Cinco HQs & Uns Livros: Dicas de Leitura para Janeiro de 2024

Cinco HQs & Uns Livros: Dicas de Leitura para Janeiro de 2024

Caros Aspianos e demais público do blog da ASPAS, chegou a hora das indicações de leituras para o mês de janeiro de 2024, feitas por Guilherme Smee.

CINCO HQs


SANDMAN APRESENTA, VOL. 7: O CORÍNTIO E BAST, DE DARKO MACAN, DANIEL ZEZELJ, CAITLIN R. KIERNAN E JOE BENNETT

Acredito que desta coleção Sandman Apresenta, trazida este ano pela Panini Comics Brasil com base em uma coleção italiana, este volume é o único que tem todas as histórias inéditas no Brasil. São duas minissérie em três edições. Duas história ao bom e velho estilo da Vertigo: adultas com temas maduros, desenhos carregados e acontecimentos que estarrecem os leitores. A crueldade em uma Veneza pós-Primeira Guerra, com a ascensão dos movimentos fascistas é trazia em O Coríntio. Desenvolvida por Darko Macan, que escreveu Cable, e desenhada por Danijel Zezelj, de Loveless e Constantine é uma ótima história de pesadelo na vida real. Outra história nesse sentido é a minissérie de Bast, que de certa forma dá continuidade a Um Sonho de Mil Gatos, Sandman. Escrita por Caitlin R. Kiernan, de O Sonhar e desenhada pelo brasileiro bolsonarista Joe Bennet, ambos conferem o estado quasi-onírico dessa história de mortes e ressurreições, humanos e divindades, promessas e desilusões. Um ótimo volume trazendo um bom exemplo da vanguarda que a Vertigo costumava trazer até ser cancelada pela DC Comics.




INVASÃO SECRETA: MISSÃO TERRA, DE RYAN NORTH E FRANCESCO MOBILI
Quando a Marvel lança alguma produção audiovisual, uma das consequências óbvias é que irá trazer para os quadrinhos algo relacionado com esse título. Embora a série de TV para o Disney+ não tenha conseguido conquistar os espectadores do começo ao final da obra, esta história em quadrinhos prende o leitor de cabo a rabo. Envolvendo os ex-agentes da SHIELD, Nick Fury Jr. e Maria Hill, temos uma ótima série de espionagem levando em conta em quem se pode confiar e se até mesmo podemos acreditar nos nossos sentidos. O roteiro de Ryan North é muito esperto, é rápido, cheio de reviravoltas e com bons diálogos. Já os desenhos de Francesco Mobili se ajustam muito bem com o clima de suspense e de suspeita que se estabelece na história.
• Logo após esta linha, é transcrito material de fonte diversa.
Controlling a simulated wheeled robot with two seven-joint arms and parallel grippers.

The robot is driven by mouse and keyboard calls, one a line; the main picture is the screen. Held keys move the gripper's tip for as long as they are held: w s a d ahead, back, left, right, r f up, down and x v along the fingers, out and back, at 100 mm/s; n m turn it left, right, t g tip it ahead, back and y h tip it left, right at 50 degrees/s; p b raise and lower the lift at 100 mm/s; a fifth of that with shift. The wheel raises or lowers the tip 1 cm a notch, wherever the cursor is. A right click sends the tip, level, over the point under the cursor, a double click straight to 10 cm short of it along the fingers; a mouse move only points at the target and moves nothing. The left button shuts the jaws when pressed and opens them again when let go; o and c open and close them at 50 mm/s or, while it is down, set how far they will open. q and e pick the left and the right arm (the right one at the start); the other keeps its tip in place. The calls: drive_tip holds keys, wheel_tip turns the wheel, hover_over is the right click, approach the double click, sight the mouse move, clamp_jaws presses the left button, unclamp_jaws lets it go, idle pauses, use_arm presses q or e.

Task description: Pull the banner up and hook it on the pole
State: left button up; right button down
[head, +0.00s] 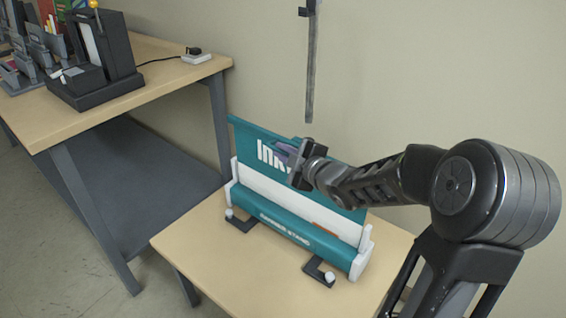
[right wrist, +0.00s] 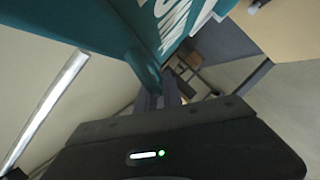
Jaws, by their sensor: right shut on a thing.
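The banner (head: 262,152) is teal with white lettering above a white lower part. It is partly out of the teal banner stand (head: 290,232), which sits on a small table. My right gripper (head: 294,160) is shut on the banner's top edge, near its middle, and hides part of the lettering. The right wrist view shows the teal banner (right wrist: 172,22) close to the gripper. The dark pole (head: 311,70) is upright above and behind the banner, with a small bracket near its top. The banner is apart from that bracket. My left gripper is out of view.
The small wooden table (head: 190,243) has bare room left of the stand. A plain wall is behind.

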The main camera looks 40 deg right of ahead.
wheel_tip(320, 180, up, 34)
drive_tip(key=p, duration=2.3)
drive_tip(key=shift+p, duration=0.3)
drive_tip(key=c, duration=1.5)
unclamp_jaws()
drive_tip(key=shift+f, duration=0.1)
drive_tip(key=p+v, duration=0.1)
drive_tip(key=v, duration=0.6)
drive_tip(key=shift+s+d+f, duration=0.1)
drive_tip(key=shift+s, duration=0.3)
Muito mais que apenas um produto derivado de uma série malfadada, essa minissérie, completa aqui neste encadernado da Panini é uma boa pedida e, dentro das suas possibilidades, desenvolve melhor que a saga em que foi baseada, porque resolve tudo dentro de uma determinada abrangência de personagens sem querer causar muito alarde ou ser grandiloquente como sua antecessora.
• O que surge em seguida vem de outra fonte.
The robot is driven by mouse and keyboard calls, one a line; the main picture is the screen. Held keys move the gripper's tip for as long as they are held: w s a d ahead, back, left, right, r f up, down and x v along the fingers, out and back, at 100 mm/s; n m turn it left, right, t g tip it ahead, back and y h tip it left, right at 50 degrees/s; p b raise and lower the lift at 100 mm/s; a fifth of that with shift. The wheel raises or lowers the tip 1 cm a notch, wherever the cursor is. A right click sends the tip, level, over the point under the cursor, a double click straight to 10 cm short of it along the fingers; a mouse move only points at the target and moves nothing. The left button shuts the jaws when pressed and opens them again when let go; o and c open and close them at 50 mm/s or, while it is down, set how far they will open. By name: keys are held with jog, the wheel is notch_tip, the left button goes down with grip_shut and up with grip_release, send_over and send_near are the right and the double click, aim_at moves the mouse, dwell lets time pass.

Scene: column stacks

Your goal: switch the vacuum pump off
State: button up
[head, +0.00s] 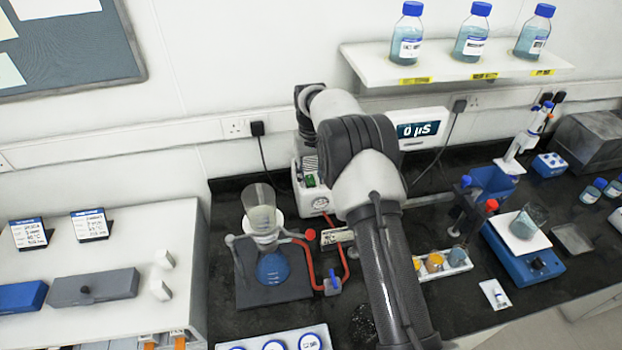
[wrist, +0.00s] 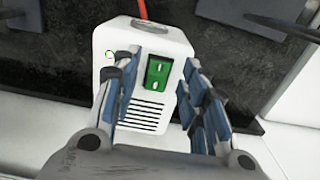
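The vacuum pump (wrist: 125,60) is a white box with dark vent slots and a round dial on one end. A green rocker switch (wrist: 157,73) with two white marks is set in its face. In the head view the pump (head: 314,203) stands at the back of the black bench, partly hidden by my arm. My gripper (wrist: 160,62) is open and empty. Its two fingers are apart, one on each side of the switch in the wrist view. I cannot tell whether either finger touches the pump. In the head view the fingers are not clearly visible.
A red hose (head: 311,262) runs near the filter flask (head: 272,268) left of my arm. A rack of small jars (head: 446,265) stands right of my arm. Behind are a display reading 0 µS (head: 418,130) and a wall shelf (head: 455,66) with bottles.

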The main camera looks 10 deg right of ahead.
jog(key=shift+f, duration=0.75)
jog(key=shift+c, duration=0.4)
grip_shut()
MÁQUINAS DEVEM MORRER, DE DAN AROEIRA
Acompanhei o processo de criação de Machines Must Die, desenvolvido pelo amigão Dan Aroeira. E, pra começar, esse é um elemento que as IAs não podem nos fornecer: o processo por trás da criação de suas imagens e textos, porque eles são apenas códigos binários. O Dan tem sido um aguerrido defensor dos artistas na luta pela conscientização dos perigos das IAs para o futuro. Essa publicação, mais que um quadrinho apenas é um manifesto que traz uma analogia em forma de arte da ameaça que esses robôs, essas "ferramentas" representam para os artífices humanos. Em poucos anos a criatividade poderá se tornar lenda. Por isso, além de explicar desenhando, Dan também traz um material extra nessa publicação com um texto de própria autoria e bem embasado teoricamente, com todas as referências explicitadas. Essa história faz parte, também, da publicação quadrinhos sonoros e foi inspirada na música homônima do mineiro Anderson Noise. Se você busca um material educativo e revelador sobre o uso indiscriminado de AIs, esta é a direção. Além disso, usar AIs é ruim porque o resultado é feio e brega. 'Nuff Said!
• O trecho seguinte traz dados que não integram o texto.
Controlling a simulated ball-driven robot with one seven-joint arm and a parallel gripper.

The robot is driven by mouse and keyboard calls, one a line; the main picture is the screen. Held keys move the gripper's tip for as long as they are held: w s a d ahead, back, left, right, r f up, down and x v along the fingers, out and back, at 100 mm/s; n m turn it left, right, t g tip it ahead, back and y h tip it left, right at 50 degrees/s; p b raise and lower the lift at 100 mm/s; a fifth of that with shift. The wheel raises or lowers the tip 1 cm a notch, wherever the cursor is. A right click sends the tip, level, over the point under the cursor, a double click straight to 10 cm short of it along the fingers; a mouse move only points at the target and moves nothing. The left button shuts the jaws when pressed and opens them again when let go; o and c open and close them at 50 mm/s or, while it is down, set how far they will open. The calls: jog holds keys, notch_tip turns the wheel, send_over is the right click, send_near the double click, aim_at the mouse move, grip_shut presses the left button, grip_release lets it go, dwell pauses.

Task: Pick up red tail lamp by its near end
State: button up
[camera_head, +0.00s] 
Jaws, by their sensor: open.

JUSTICEIRO, VOL. 3, DE JASON AARON, PAUL AZACETA, JESUS SAIZ, TORUNN GRONBEKK E DJIBRIL MORISSETTE-PHAN
Numa primeira olhada, o leitor comum não conseguirá definir melhor essa fase do Justiceiro como um massaveismo com Frank Castle se tornando um adepto do Tentáculo e cada vez mais aprofundado no culto à Besta e como lutas porra-loucas o tempo todo. Mas aliado a isso tem o lado humano de um homem afetado pela guerra e cuja indiferença pelo mundo começa a prejudicar sua relação com sua família. Talvez não possa parecer, mas é algo que acontece com diversos homens ao redor do mundo que, afetados por guerras ou não, começam a perder o interesse por cuidar da família dando vazão ao lado que faz demostrarem que sejam "verdadeiros homens", apáticos, violentos e sem carinho pelos que deveriam amar. Nesse sentido, essa fase do Justiceiro por Jason Aaron traz tantas camadas do papel do homem na sociedade, que se torna uma das melhores análises do personagem já feitas, por lidar com um elemento constituinte do Justiceiro, mas pouco explorado: como ele trata sua família. Vale dizer também que este encadernado traz o melhor roteiro de Torunn Gronbekk que já li. Não que seja muito difícil.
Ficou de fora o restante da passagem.